*Task goal*:
Scan the entries for the string "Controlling" and give the number of lines that have it, nothing further.

(Entries from a robot dataset)
****************
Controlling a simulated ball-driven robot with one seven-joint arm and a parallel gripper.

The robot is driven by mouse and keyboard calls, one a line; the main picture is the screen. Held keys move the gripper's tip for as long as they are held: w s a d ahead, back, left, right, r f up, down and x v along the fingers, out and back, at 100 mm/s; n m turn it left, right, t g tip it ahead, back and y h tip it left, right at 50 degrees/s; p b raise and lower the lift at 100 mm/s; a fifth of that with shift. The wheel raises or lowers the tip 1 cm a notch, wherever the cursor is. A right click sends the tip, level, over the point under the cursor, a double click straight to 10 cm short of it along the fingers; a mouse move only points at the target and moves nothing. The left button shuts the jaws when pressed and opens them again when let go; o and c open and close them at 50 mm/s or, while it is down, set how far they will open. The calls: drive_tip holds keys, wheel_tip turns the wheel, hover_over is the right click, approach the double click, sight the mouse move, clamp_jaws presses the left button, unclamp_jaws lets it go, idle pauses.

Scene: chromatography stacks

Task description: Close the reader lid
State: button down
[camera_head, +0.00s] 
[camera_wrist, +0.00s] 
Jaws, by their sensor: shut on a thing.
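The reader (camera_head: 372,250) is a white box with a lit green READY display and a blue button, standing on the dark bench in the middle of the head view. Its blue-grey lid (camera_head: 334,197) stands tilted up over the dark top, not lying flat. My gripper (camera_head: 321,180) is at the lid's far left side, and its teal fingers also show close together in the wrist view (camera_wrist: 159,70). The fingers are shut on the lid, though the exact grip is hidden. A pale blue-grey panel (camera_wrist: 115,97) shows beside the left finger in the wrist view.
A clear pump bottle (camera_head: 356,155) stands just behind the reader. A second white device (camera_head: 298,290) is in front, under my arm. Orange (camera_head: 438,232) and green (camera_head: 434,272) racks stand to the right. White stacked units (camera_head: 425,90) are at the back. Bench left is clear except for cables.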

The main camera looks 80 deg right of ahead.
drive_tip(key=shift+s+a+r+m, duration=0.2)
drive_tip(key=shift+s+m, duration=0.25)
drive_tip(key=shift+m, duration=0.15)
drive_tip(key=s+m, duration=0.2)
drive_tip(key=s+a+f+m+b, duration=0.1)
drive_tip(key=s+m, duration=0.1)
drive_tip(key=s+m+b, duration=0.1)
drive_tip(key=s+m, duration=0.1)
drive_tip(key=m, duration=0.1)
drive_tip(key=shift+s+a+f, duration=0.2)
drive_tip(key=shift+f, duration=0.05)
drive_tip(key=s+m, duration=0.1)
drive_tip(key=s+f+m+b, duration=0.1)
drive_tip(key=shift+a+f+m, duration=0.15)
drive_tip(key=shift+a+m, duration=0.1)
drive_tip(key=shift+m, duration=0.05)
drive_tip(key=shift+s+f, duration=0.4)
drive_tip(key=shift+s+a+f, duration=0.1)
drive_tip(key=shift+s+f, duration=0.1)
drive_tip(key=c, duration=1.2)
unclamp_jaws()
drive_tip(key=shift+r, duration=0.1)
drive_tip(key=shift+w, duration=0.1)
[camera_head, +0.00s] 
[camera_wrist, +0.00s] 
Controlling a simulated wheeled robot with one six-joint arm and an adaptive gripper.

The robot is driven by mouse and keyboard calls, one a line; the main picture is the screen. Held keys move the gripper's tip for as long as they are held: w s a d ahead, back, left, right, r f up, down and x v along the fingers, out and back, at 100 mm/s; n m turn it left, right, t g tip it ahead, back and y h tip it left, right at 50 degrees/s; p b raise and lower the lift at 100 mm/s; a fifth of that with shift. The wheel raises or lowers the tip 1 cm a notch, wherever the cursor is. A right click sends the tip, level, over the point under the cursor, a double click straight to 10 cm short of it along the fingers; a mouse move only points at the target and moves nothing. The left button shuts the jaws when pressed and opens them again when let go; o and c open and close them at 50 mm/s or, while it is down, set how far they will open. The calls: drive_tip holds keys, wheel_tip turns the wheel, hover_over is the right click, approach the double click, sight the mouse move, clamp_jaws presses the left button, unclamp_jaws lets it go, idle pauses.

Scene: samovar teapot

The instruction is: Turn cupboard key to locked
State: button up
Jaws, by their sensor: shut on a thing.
****************
*Correct output*:
2